### Written instruction:
Copy, without any alteration, the lines from the one that includes "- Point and" up to and including the one that includes "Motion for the".

* * *

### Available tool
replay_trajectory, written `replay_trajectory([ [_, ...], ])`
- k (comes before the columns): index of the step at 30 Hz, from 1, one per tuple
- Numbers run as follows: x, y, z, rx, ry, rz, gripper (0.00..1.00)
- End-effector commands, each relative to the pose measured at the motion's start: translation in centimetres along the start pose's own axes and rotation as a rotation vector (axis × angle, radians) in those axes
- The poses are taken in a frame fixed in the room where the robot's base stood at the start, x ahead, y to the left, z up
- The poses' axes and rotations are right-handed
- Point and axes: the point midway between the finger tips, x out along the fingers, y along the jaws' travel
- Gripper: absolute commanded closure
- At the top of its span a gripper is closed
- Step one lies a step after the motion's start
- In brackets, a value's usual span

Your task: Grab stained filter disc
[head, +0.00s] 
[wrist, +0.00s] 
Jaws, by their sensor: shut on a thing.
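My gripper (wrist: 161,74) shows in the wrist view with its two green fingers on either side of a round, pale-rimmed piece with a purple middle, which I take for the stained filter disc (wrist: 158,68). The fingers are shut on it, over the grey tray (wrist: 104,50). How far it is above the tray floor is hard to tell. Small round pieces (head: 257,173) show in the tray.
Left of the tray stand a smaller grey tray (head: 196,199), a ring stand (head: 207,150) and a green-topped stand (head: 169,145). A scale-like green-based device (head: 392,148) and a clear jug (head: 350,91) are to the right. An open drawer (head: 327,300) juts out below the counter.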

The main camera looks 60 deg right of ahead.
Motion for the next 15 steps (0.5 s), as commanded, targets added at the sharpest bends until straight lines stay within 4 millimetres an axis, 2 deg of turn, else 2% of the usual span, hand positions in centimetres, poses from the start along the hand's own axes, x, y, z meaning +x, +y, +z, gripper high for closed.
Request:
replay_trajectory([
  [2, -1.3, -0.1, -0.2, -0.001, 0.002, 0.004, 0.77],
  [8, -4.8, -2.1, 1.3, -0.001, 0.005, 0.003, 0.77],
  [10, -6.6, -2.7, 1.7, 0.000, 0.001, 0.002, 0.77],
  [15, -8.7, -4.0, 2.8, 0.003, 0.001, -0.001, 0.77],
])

* * *

### Answer to the task:
- Point and axes: the point midway between the finger tips, x out along the fingers, y along the jaws' travel
- Gripper: absolute commanded closure
- At the top of its span a gripper is closed
- Step one lies a step after the motion's start
- In brackets, a value's usual span

Your task: Grab stained filter disc
[head, +0.00s] 
[wrist, +0.00s] 
Jaws, by their sensor: shut on a thing.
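My gripper (wrist: 161,74) shows in the wrist view with its two green fingers on either side of a round, pale-rimmed piece with a purple middle, which I take for the stained filter disc (wrist: 158,68). The fingers are shut on it, over the grey tray (wrist: 104,50). How far it is above the tray floor is hard to tell. Small round pieces (head: 257,173) show in the tray.
Left of the tray stand a smaller grey tray (head: 196,199), a ring stand (head: 207,150) and a green-topped stand (head: 169,145). A scale-like green-based device (head: 392,148) and a clear jug (head: 350,91) are to the right. An open drawer (head: 327,300) juts out below the counter.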

The main camera looks 60 deg right of ahead.
Motion for the next 15 steps (0.5 s), as commanded, targets added at the sharpest bends until straight lines stay within 4 millimetres an axis, 2 deg of turn, else 2% of the usual span, hand positions in centimetres, poses from the start along the hand's own axes, x, y, z meaning +x, +y, +z, gripper high for closed.

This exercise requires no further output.